DenverPost.com - Air Force brass 'well aware' of assaults: Leaders at the "highest levels" of the Air Force knew for years there was a sexual assault problem at the Air Force Academy, but they didn't respond effectively, an independent investigating commission has found. And when problems boiled over into a scandal, the Air Force's top attorney omitted mention of those prior warnings in her own investigative report to spare top leaders public criticism, the panel said. "We found a deep chasm in leadership during the most critical time in the academy's history - a chasm that extended far beyond its campus in Colorado Springs," said former Republican U.S. Rep. Tillie Fowler, chairwoman of the investigating commission. "Sadly, we believe this chasm helped create an environment in which sexual assault became a part of life at the academy." [...] "They mentioned some specific names here," said U.S. Sen. Wayne Allard, R-Colo. "They also implicated the previous administration before the current one. They traced it clear back to 1993." According to the report, there were 142 allegations of sexual assault at the academy between 1993 and 2002. Many of the victims say their allegations were met with official indifference and often retribution.
It's really sad that the Air Force thought it was more important to protect its officers than to protect its cadets. It's worse that, when public awareness of the problem forced the Air Force to investigate, they still thought that protecting their officers was so important that prior instances of attacks being reported and the brass being warned were omitted from their internal investigation report. It's even more embarrassing that one of the things they did in response was to strip the victims of any expectation of confidentiality, thus further ensuring -- perhaps deliberately -- that future attacks would be severely underreported.
One wonders what this will mean for Air Force Secretary James Roche, who is up for confirmation as Secretary of the Army. (How on earth does that happen? Wouldn't the army object to being guided by someone from one of the other services? But I digress.) While he wasn't responsible for the initial lack of responsiveness by the academy, it was due to lawmaker's frustration with his lack of responsiveness after the investigation began that caused the appointment of the Fowler commission. This would not seem to augur well for his selection.

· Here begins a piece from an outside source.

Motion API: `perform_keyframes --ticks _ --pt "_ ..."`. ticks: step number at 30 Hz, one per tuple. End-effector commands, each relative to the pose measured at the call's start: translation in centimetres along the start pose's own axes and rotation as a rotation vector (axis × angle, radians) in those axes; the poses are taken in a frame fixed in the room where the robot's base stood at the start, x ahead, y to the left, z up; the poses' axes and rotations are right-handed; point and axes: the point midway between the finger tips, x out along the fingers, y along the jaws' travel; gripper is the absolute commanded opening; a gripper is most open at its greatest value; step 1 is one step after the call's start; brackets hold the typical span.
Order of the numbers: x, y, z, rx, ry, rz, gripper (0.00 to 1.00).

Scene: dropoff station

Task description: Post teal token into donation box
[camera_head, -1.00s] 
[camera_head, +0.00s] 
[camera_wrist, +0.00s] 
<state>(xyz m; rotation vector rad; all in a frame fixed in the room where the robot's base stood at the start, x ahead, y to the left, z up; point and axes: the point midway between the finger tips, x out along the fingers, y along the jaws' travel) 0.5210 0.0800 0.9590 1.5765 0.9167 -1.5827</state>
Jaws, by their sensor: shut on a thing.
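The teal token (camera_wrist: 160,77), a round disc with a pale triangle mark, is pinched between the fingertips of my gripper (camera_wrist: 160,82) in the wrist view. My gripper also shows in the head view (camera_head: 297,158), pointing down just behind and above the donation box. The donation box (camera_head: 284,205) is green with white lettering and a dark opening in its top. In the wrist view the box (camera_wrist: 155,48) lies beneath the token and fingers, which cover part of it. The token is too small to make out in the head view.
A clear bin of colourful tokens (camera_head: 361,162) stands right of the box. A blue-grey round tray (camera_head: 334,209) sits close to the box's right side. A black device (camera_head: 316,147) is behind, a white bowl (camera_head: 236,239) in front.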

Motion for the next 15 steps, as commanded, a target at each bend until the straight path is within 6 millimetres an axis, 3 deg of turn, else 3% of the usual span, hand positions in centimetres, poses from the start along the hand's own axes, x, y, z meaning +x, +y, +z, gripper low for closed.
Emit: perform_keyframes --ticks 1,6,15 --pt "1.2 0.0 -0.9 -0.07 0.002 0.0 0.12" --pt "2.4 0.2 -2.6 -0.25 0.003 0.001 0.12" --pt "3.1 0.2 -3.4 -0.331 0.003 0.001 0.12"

An interesting side note, somewhat buried in the report: more than 25% of the male cadets don't believe that women should be admitted to the air force academy. To be sure, it's probably not entirely unexpected. One of the things that some men expect on joining the military is that there will be a certain type of manly vigor, a certain type of male camaraderie. For them, you see, war is a Manly Art. The simple presence of women as equals ruins this picture for them.
Proud to Be: My Life, the Air Force, the Controversy by Kelly Flynn (Book Review by Florence King): ..... [Kelly Flynn's] Class of '93 had a high female attrition rate due to a gang rape on the athletic field, several "forced sex" incidents, and indecent exposure in parachuting class, but Flinn, taking strength, she says, from Anita Hill, hung on and graduated. [...] "True, women do pose a problem for the Air Force brass. But that problem isn't rooted in the fact that we are women per se. Rather, we're a problem because, in the Air Force's collective imagination, we're identified with sex." The Air Force is stuck, she believes, in a 1950s morality that makes it associate sex -- i.e., women -- solely with marriage and brothels. "But when the objects of their affections started accompanying them into battle, the whole system seemed to fall apart. . . . For if the men of the Air Force are no longer traditional macho warriors, upholding God and country by day and whoring at night, who are they? Sentimental soldiers who risk falling in love with their crew? . . . The fear isn't just of women distracting men in the Air Force from their work. It's of women feminizing men altogether."
Leaving aside Ms Flynn's notorious dismissal, this indicates that at least as far back as 1993, the academy should have been aware of the sexual assault issue.
I don't particularly agree with the reviewer that this is an argument against women in the military. I do think, however, that when this attitude is encouraged, as it clearly was at the academy, it is a recipe for disaster.